Embora certos nichos neoconservadores mais radicais ainda prezem o nacionalismo e, por conseguinte, apoiem medidas protecionistas (tanto em relação ao comércio quanto à imigração), além do aumento da tributação para financiar o fortalecimento das forças armadas, de forma geral a doutrina conservadora observa o liberalismo econômico como um valor, ainda que lhe atribuam um peso bem menor que os próprios liberais.  Portanto, se você é liberal apenas em economia, mas conservador no resto, você não é “liberal-conservador”, mas apenas conservador.  Da mesma forma, a defesa da liberação das drogas, da prostituição, da eutanásia, etc. não o torna um “social-liberal”, mas, pura e simplesmente, liberal.

Por outro lado, muitos liberais autênticos se consideram conservadores pelo simples fato de defenderem valores morais rígidos.  Gente que é avessa ao consumo de drogas, à prostituição, à eutanásia, ao aborto, à pornografia, bem como professa valores religiosos e familiares rigorosos, por exemplo, não raro se considera conservadora.  Na verdade, você pode ser tudo isso e, ainda assim, ser um liberal radical, bastando apenas que você não defenda o uso dos poderes de polícia do estado para impor aos demais os seus valores ou obrigá-los a rezar pela sua cartilha.

Este que vos fala é considerado por muitos um sujeito bastante careta.  Entre outras coisas, está casado há 32 anos com a mesma mulher, não consome drogas, não é chagado à pornografia, nem a prostitutas.  Entretanto, defende o direito dos outros de fazer tudo isso e acha que o Estado não tem o direito de impor seus próprios valores aos demais.

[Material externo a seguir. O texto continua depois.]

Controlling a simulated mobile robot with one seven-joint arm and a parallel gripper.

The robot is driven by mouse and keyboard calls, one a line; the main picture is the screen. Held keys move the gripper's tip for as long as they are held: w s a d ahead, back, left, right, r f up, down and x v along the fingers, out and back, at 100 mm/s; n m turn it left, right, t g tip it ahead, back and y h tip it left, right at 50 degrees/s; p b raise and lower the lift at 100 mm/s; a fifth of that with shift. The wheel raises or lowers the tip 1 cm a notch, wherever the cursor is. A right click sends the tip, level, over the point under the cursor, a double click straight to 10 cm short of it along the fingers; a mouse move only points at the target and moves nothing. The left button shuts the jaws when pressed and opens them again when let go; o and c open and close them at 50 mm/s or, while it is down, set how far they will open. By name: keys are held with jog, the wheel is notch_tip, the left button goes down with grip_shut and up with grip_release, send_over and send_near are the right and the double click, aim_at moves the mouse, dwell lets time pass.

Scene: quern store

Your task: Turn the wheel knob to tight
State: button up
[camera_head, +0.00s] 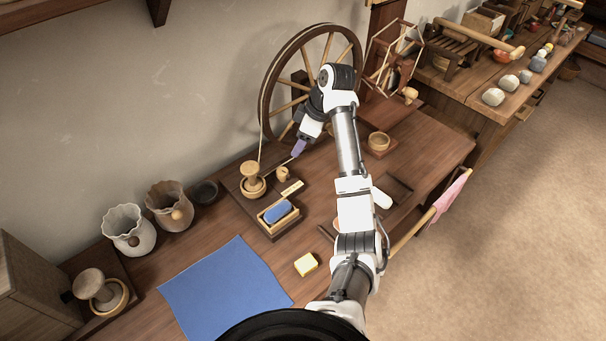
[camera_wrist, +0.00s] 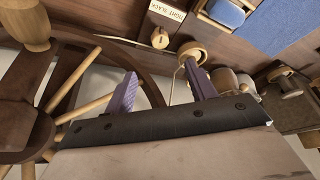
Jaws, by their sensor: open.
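The wheel knob, which I take to be the small pale wooden knob (camera_head: 282,174), stands on the bench beside a small label (camera_head: 292,187). In the wrist view the knob (camera_wrist: 160,38) shows at the top centre, under the label (camera_wrist: 167,10), which reads "TIGHT" and a second word like "SLACK". A dark line shows on the knob; its exact setting cannot be told. The large spoked wheel (camera_head: 267,95) stands behind, against the wall. My gripper (camera_head: 298,149) has purple fingers, apart and empty, between wheel and knob. In the wrist view my gripper (camera_wrist: 160,86) is clear of the knob.
A mushroom-shaped wooden piece (camera_head: 250,170) stands close left of the knob, with a taut cord near it. A tray with a blue block (camera_head: 278,212) lies in front. A wooden bowl (camera_head: 379,141) is to the right. A blue cloth (camera_head: 225,288) covers the front left.

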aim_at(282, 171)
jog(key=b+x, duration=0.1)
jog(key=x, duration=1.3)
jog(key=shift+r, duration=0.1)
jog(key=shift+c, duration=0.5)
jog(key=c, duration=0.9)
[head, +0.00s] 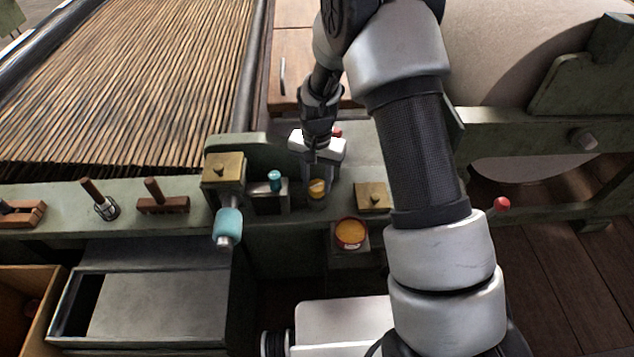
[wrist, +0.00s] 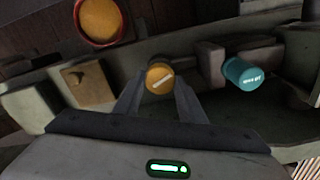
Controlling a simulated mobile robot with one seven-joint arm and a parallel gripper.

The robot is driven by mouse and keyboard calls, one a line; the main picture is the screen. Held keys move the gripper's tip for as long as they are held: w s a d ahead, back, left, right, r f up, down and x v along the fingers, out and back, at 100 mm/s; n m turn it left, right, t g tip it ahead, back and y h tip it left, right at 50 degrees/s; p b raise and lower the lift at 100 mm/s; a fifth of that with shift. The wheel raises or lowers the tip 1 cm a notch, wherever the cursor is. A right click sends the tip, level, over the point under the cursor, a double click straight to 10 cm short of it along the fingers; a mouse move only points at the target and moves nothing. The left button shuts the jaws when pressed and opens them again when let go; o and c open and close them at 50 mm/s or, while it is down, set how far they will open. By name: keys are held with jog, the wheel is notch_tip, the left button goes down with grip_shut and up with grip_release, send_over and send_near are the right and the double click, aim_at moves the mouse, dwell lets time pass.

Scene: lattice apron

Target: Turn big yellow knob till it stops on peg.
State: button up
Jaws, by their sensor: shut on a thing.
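The yellow knob (head: 318,188) sits on the green rail of the loom, low in the middle of the head view. In the wrist view the same knob (wrist: 160,78) shows a round face with a slanted white mark. My gripper (head: 319,190) points down over it, one finger on each side, shut on the knob. In the wrist view my gripper (wrist: 161,88) has its fingertips at the knob's sides. I cannot make out a stop peg beside the knob; the fingers hide part of its surroundings.
A teal knob (head: 275,180) stands left of the yellow one, with a larger teal handle (head: 228,225) beyond. A brass plate (head: 372,196) lies to the right. A red-rimmed pot with orange contents (head: 351,233) stands in front. Wooden-handled tools (head: 154,190) lie along the left rail.

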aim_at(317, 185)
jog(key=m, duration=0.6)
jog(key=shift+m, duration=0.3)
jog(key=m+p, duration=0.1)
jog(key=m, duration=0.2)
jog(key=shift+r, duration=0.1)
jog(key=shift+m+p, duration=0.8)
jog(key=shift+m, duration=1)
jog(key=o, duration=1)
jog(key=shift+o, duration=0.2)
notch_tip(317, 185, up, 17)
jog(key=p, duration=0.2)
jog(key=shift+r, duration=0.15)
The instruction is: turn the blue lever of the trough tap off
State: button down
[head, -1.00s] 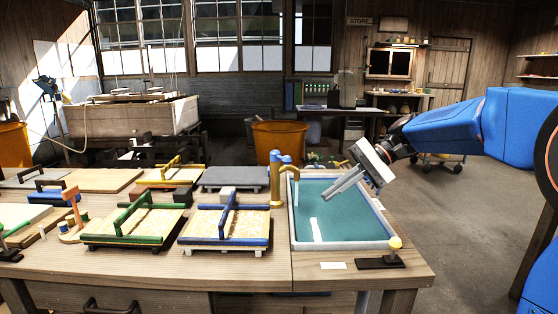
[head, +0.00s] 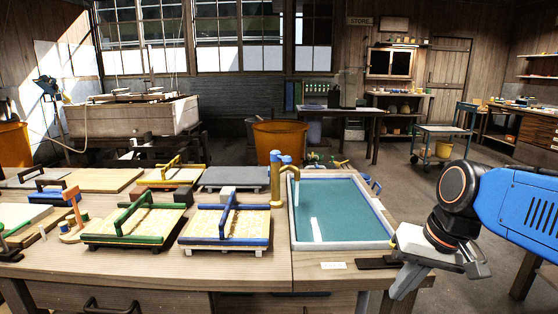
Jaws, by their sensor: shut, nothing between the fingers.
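The trough tap (head: 277,185) is a brass post at the left rim of the trough (head: 391,244). Its blue lever (head: 286,159) sits on top of the post, small in view; its exact angle is hard to tell. The spout bends right over the trough, with a thin pale upright line below it that may be water. My gripper (head: 402,290) is shut and empty, pointing down at the bench's front right corner. It is well to the right and front of the tap, touching nothing that I can see.
Blue-handled (head: 228,215) and green-handled (head: 137,215) moulds stand on the bench left of the tap. A grey slab (head: 232,178) lies behind them. A black-based item (head: 372,263) is partly hidden by my gripper. An orange bin (head: 280,139) stands behind. The space above the trough is clear.

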Ninguém explicou essa questão melhor do que Hayek.  Segundo o austríaco, “Em termos gerais, poderíamos afirmar que o conservador não se opõe à coerção ou ao poder arbitrário, desde que utilizados para fins que ele julga válidos. Ele acredita que, se o governo for confiado a homens probos, não deve ser limitado por normas demasiado rígidas”.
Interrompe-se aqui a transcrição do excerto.